ABSTRACT

Industrial ecology has been defined by Graedel and Allenby (1995) as “… the means by which humanity can deliberately and rationally approach and maintain a desirable carrying capacity, given continued economic, cultural and technological evolution. The concept requires that an industrial system be viewed not in isolation from its surrounding systems, but in concert with them.” The Institute of Electrical and Electronic Engineers (IEEE) Electronics and the Environment Committee (1995) has defined industrial ecology as “… the objective, multidisciplinary study of industrial and economic systems, and their linkages with fundamental natural systems.” Tibbs (1992) describes industrial ecology as follows: “… industrial ecology involves designing industrial infrastructures as if they were a series of interlocking manmade ecosystems interfacing with the natural global ecosystem”. And O’Rourke et al. (1996) characterize industrial ecology as “… bringing systems thinking in ecology together with systems engineering (for design of products and processes) and economics”

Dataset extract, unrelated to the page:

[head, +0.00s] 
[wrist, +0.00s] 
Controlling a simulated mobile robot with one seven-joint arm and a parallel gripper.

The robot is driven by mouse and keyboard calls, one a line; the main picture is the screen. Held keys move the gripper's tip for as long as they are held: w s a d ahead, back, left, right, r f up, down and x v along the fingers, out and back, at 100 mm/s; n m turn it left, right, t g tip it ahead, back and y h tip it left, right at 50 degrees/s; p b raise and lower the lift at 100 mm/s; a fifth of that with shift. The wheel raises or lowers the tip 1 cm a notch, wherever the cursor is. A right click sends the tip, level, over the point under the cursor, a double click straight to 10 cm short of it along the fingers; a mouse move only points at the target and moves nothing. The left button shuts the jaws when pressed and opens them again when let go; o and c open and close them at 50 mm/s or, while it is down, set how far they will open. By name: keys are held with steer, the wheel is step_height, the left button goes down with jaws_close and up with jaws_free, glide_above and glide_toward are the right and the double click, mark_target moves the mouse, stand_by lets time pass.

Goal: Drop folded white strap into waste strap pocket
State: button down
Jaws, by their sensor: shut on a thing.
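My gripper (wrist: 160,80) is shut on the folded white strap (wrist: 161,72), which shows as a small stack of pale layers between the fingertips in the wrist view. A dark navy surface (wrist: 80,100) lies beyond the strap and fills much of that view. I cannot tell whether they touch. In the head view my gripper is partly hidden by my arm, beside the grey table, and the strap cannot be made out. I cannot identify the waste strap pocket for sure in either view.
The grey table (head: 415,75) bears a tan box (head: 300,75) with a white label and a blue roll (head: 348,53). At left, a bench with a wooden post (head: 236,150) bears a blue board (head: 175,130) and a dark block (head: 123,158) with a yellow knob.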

While much of the literature on industrial ecology suggests that it originated in the early 1990s, Erkman (1997) and O’Rourke et al. (1996) trace its roots back to the early 1970s. One thread of development, which has been largely overlooked, can be traced to the Systems, Man, and Cybernetics Society of the Institute of Electrical and Electronic Engineers. In the early 1970s, Koenig, and later his son and their students at Michigan State, in collaboration with Chandrashekar and his students at the University of Waterloo, Canada, developed analytical tools, based on systems theory. These tools are used to analyze and design engineering systems so that they are as efficient and effective as possible, while minimizing their environmental impact. These tools are more sophisticated than any this author has seen in the industrial ecology literature. (Koenig and Tummala 1972; Koenig et al. 1972, 1975; Wong 1979; Wong and Chandrashekar 1982; Chinneck 1983; Chinneck and Chandrashekar 1984; Koenig and Tummala 1991; Tummala and Koenig 1993; Saama et al. 1994; Koenig and Cantlon 1998, 1999).